Me llama la atención la historia de Saturno, aquel que nos heredó la melancolía de lo perdido, la hermosa metáfora de que los hijos van a ocupar nuestro espacio en el mundo, espacio o lugar que ahora nos pertenece pero no para siempre. Los griegos, que pensaron casi en todo, también pensaron en otra posible historia con Zeus, Poseidón y Hefesto que pudieron ser desplazados por la fuerza de Aquiles si de ellos fuera engendrado, como ellos hicieron con su padre; decían que el trueno de Zeus sería nada con lo que venía de la naturaleza del hijo de Tetis.

En la Iliada nos hablan de Atridas (hijos de Atreo), Pelida, Aquiles (hijo de Peleo) y siempre remiten a los padres para aludir al héroe. La odisea nos da una maravillosa muestra de la relación entre padres e hijos, primero con la búsqueda de Telémaco por su padre, cuando va a lugares buscando gentes que pudieron tratarlo y darle noticias, después cuando el héroe llega a Ítaca y ve a su padre relegado a las porquerizas, denostado, humillado, viejo, cansado y los pretendientes de Penélope abusan de su fuerza y tal vez poder pero el maestro de los ardides les cobra con la vida eso y todo lo que han hecho en su ausencia, sobre todo a su padre y reino.

Me gusta el papel de Telémaco cuando su padre y madre son dos desconocidos (veinte años no son nada, dice el dicho, pero, ¡ah, cuanto nos cambian!) y la sagaz Penélope no caerá en brazos de alguien que ya no es el que se fue.
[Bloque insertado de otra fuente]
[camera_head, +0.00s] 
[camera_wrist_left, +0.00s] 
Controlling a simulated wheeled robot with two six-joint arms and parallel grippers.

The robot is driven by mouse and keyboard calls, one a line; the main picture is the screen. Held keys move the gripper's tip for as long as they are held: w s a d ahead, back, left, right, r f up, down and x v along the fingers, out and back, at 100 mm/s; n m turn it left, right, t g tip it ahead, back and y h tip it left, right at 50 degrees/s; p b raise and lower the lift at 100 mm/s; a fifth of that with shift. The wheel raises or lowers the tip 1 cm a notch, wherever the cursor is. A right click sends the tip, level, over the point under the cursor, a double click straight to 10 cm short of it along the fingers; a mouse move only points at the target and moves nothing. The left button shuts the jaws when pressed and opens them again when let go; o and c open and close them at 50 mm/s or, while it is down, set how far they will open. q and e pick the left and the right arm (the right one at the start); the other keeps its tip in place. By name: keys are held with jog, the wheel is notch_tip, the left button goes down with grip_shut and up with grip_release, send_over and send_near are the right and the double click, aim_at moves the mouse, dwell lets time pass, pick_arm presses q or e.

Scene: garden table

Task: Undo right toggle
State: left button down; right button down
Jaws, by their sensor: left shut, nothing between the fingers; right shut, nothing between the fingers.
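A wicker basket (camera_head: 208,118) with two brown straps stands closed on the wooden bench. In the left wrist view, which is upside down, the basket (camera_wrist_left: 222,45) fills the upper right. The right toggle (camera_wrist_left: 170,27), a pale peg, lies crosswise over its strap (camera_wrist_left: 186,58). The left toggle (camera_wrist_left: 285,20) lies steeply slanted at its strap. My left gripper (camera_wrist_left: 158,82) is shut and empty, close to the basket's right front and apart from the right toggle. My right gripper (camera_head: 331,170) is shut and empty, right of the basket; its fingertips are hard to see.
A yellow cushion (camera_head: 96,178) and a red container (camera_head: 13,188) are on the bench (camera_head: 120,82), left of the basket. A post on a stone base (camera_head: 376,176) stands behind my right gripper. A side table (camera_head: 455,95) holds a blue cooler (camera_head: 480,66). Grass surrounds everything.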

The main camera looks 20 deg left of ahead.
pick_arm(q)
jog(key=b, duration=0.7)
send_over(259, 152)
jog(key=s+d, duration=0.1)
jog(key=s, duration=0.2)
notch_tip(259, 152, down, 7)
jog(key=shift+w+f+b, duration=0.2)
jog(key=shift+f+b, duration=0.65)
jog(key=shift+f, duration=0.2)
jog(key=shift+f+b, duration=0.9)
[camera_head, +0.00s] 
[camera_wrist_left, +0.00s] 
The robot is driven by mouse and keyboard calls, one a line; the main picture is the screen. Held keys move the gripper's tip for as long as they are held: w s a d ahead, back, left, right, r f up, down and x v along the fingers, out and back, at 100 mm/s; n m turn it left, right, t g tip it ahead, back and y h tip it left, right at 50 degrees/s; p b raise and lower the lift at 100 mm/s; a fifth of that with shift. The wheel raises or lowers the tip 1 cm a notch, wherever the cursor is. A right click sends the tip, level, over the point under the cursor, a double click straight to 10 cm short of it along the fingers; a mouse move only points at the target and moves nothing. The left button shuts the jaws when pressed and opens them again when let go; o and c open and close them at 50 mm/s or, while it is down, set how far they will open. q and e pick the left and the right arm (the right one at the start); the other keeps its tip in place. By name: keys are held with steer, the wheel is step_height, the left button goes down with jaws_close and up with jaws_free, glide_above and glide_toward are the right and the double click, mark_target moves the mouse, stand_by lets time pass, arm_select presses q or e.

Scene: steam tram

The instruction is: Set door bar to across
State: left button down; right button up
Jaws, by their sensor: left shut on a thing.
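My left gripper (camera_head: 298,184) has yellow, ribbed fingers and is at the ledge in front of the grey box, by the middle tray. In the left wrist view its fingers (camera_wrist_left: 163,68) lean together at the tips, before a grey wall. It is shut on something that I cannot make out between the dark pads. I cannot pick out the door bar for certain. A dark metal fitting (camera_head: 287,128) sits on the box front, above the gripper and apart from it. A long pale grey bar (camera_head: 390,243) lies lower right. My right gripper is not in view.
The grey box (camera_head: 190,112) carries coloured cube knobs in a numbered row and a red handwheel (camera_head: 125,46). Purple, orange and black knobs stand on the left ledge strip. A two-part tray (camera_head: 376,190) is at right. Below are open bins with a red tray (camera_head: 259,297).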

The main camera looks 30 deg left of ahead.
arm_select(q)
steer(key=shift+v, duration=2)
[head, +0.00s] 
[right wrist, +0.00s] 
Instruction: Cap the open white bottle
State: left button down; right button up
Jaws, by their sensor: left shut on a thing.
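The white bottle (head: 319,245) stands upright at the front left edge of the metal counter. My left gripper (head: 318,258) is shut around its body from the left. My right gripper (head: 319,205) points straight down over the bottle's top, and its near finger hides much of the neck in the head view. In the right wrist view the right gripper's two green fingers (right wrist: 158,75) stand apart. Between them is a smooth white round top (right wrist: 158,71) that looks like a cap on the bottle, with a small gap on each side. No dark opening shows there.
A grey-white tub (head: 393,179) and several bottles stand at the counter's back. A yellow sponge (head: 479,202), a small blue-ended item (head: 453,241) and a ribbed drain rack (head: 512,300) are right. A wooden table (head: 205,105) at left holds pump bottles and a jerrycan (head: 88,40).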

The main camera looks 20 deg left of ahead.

En todo ello el hijo juega un papel de conciliador, de mensajero, de interprete y si sus padres se reúnen es gracias a él.

Pienso en Eneas, el héroe troyano que cuando cae el reino de su esposa y familia no tiene más opción que salir de las cenizas con la idea de rescatar algo y refundar la majestuosa ciudad que fue origen de codicia e infortunio y en su huida nunca olvida a su padre e hijo, ambos son su pasado y futuro, su padre es una carga, un lastre por momentos y sin embargo es todo lo que él es, su historia, linaje, sangre y más. Su hijo es la esperanza, el futuro, la promesa de perdurar en el mundo y dejar constancia de todo.

Triste infortunio de padre e hijo es la historia de Layo y Edipo, sin olvidar a Yocasta que arrastrando una maldición y destino (el destino para los griegos era ineludible), el hijo da muerte al padre y así la historia.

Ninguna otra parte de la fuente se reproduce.